┏━━

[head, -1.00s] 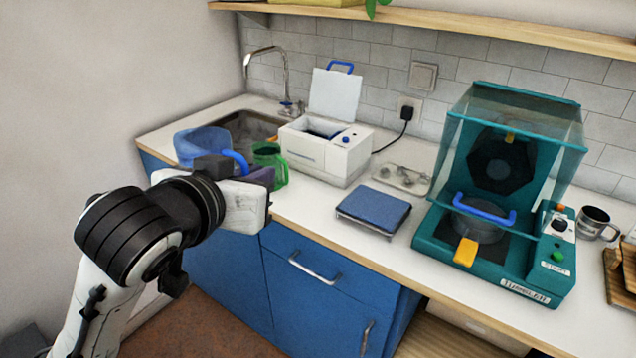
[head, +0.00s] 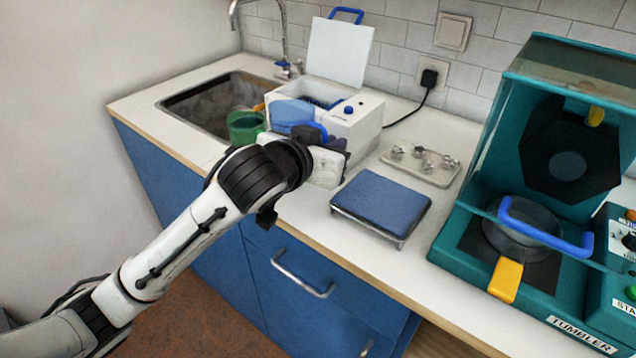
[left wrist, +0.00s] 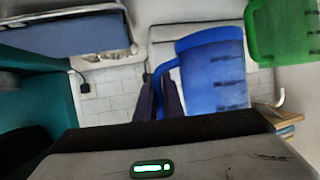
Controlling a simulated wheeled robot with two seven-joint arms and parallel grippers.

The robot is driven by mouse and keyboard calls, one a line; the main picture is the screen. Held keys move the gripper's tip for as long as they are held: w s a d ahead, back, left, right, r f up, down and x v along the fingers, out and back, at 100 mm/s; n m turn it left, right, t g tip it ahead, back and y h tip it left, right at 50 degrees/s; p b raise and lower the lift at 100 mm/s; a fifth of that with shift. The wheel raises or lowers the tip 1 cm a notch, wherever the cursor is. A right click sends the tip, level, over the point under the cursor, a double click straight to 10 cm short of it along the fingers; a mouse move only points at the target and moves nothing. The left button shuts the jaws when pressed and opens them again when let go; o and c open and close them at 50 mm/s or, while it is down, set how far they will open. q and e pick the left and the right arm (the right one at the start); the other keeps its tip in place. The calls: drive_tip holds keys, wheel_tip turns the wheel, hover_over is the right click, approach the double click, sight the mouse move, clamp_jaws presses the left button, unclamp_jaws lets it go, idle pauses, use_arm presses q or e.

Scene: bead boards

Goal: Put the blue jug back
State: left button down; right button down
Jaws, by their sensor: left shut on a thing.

┗━━

# [Stated goal]
Restate the entire listing word for word, excluding pictures.

# [Task output]
[head, -1.00s] 
[head, +0.00s] 
[left wrist, +0.00s] 
Controlling a simulated wheeled robot with two seven-joint arms and parallel grippers.

The robot is driven by mouse and keyboard calls, one a line; the main picture is the screen. Held keys move the gripper's tip for as long as they are held: w s a d ahead, back, left, right, r f up, down and x v along the fingers, out and back, at 100 mm/s; n m turn it left, right, t g tip it ahead, back and y h tip it left, right at 50 degrees/s; p b raise and lower the lift at 100 mm/s; a fifth of that with shift. The wheel raises or lowers the tip 1 cm a notch, wherever the cursor is. A right click sends the tip, level, over the point under the cursor, a double click straight to 10 cm short of it along the fingers; a mouse move only points at the target and moves nothing. The left button shuts the jaws when pressed and opens them again when let go; o and c open and close them at 50 mm/s or, while it is down, set how far they will open. q and e pick the left and the right arm (the right one at the start); the other keeps its tip in place. The calls: drive_tip holds keys, wheel_tip turns the wheel, hover_over is the right click, approach the double click, sight the mouse move, clamp_jaws presses the left button, unclamp_jaws lets it go, idle pauses, use_arm presses q or e.

Scene: bead boards

Goal: Put the blue jug back
State: left button down; right button down
Jaws, by their sensor: left shut on a thing.

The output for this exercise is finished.